Although it will inherently remain less useful in many decks, Max Potion has become at least a two if not a four of in many decks that have high HP Pokemon with low energy attack costs (or attacks that discard energy).

Otaku

Today’s Throwback Thursday pick is Max Potion (BW: Emerging Powers 94/98; BW: Plasma Freeze 121/116; XY: BREAKpoint 103/122; SM: Guardians Rising 128/145, 164/145).  While nowhere near as old as last week’s pick, Max Potion originally released nearly six years ago, and its history is even longer if we include its previous stages of evolution (not to be confused with Pokémon Evolution, of course).  Max Potion is a Trainer card, specifically, an Item; there is more support for these mechanics now than at most (perhaps any) point in the past, but it still isn’t overly abundant.  The good news is that counters for Trainers hit an all time low years ago, and at least when it comes to competitive options, is still at that low; the designers have made Trainers so important to play, that instead of feeling like a clever challenge, strong anti-Trainer strategies mostly feel frustrating as the force the game to a crawl.  They have not shied away from anti-Item effects, however, and while some seem pretty well balanced, most are either awesome or awful, sometimes dependent upon the exact metagame situation.  These also tend to slow the game to a crawl and as such, a tactic I once thoroughly enjoyed has become so vexing.  I was tempted to skip stating what experienced players find so obvious, but we just emerged from a period where Item lock - in the form of Decidueye-GX backed by Vileplume (XY: Ancient Origins 3/98) decks - was the dominant strategy, nearly monopolizing the top cut of events. 

The effect of Max Potion is pretty straightforward: select one of your Pokémon with at least one damage counter on it, heal all that damage, then discard all Energy from that Pokémon.  If that Pokémon had no Energy attached, even better.  Healing in Pokémon has often been an ineffective strategy because it requires you survive being attacked in the first place, so a strong offense (preventing damage by taking out threats before they can attack) or damage reduction (including full-on damage prevention) are more effective.  Healing effects are almost notorious for being behind the power curve of the TCG, struggling to heal enough damage to shift the turn count for being KO’d in your favor without an exorbitant cost.  Max Potion almost got it right.  Wait!  What do I mean “almost”?!  Instead of being too weak, Max Potion at least flirts with being too strong.  Ignoring things that may boil down to personal taste, like how it is an important part of control/stall/mill decks, it becomes really hard for other contemporary healing cards to compete when you’ve got this level of healing available in Item form.  Thankfully, it isn’t a total shutout, with cards like Pokémon Center Lady (in the right deck) being worth your Supporter because healing 60 damage staves off being KO’d for a turn plus shakes pesky Special Conditions, but something like Super Potion needs a niche that doesn’t exist; something that is helped by healing 60 damage but can handle losing an Energy but doesn’t benefit as much or more from Max Potion.  Max Potion is strong enough that, unless you need it for something like reusing a coming-into-play effect or vacating the Active position, it competes with bounce effects for healing! 

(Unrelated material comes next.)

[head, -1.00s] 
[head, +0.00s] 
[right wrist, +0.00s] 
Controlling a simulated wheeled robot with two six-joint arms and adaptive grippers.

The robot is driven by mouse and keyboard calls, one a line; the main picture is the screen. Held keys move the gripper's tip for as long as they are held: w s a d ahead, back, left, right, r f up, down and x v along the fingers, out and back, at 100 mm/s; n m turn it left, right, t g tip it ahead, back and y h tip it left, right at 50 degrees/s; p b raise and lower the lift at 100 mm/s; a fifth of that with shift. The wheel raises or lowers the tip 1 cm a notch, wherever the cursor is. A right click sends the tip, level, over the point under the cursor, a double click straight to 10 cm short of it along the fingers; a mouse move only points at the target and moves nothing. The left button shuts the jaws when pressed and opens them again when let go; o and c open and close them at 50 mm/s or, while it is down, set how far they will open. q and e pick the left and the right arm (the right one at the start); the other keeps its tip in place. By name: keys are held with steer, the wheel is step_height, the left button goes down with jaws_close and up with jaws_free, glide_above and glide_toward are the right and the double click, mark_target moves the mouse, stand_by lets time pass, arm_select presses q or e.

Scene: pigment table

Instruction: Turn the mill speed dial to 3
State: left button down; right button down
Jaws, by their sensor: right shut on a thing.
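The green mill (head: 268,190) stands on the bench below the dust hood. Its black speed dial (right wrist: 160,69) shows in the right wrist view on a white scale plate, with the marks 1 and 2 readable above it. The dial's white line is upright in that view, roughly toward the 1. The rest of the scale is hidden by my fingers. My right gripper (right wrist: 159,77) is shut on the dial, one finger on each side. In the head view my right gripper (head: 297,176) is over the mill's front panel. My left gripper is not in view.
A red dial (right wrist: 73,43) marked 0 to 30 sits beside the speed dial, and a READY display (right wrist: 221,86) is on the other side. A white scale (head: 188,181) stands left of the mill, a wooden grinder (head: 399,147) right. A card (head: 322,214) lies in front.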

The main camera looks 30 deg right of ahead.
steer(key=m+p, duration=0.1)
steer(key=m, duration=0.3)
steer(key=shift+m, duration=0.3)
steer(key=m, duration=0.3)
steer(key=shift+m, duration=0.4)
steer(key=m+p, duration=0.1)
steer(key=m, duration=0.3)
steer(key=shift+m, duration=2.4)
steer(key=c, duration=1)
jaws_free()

So what about this cards prehistory?  There are two cards to look at here: Pokémon Center (Base Set 85/102; Base Set 2 114/130; WotC Black Star Promos 40; BW: Next Destinies 90/99) and Pokémon Nurse (Expedition 145/165).  Pokémon Center is confusing if you only look at that latest release, where it is a Stadium that allows a player to select one of his or her Pokémon once during his or her turn (before attacking) and heal 20 damage from it.  All prior releases were a “normal Trainer” (Item before that was a game term) that instead heal all damage from all your Pokémon in play, then discards all Energy attached to the Pokémon which it healed.  Thanks to Stadium version being the most recent, all past versions are no longer legal for play, but originally this was the go-to mass healing card.  Max Potion is arguably the nerfed version of Pokémon Center; less healing overall but avoiding issues where you needed to heal Pokémon A but Pokémon B (and possibly others) had negligible amounts of damage but not Energy attached.  So what about Pokémon Nurse?  Pokémon Nurse is simply Max Potion as a Supporter, released among the first batch of Supporters, the in-between step as we go from Pokémon Center to Max Potion.  Both of these cards were good, proving competitive in the right decks.  If you’d like to read them, you can find a review of Pokémon Center with its original effect here and with its current effect here.  Pokémon Nurse received her review here.  Max Potion has only been reviewed once before according to Ctrl+F; you can read that one here. 

Ratings 

Standard: 3.75/5 

Expanded: 3.5/5 

Limited: 3.5/5 

Conclusion 

Max Potion is a potent card, and the only reason it isn’t the predominant form of removing damage counters from your Pokémon is that some decks do it better with bounce effects, some decks do it better with a more specialized form of healing, but mostly because we have a OHKO or 2HKO format.  You can’t heal a Pokémon that was OHKO’d, and sometimes you don’t need to heal all damage to turn a 2HKO into a 3HKO, but where this card works, it effectively negates an opponent’s previous attack.  More, in certain stall decks.  I’m scoring it a bit lower in Expanded because there are several bounce cards that provide an alternative (AZ, Scoop Up Cyclone, and Super Scoop Up), while Limited scores lower because you won’t be able to enjoy the amazing combos, though it has good general usage. 

Max Potion did show up in the current set, part of why I chose it for Throwback Thursday while covering the runners-up from our countdown.  It is hard to say for sure, but if it had never been printed in the first place and this was its first release into the Pokémon TCG, I think it would have made the actual Top 10, maybe even the Top 5.  If it had just been released under a new name, it might have still made the Top 15, but its true impact wouldn’t be felt until Max Potion (still Standard legal) would rotate out.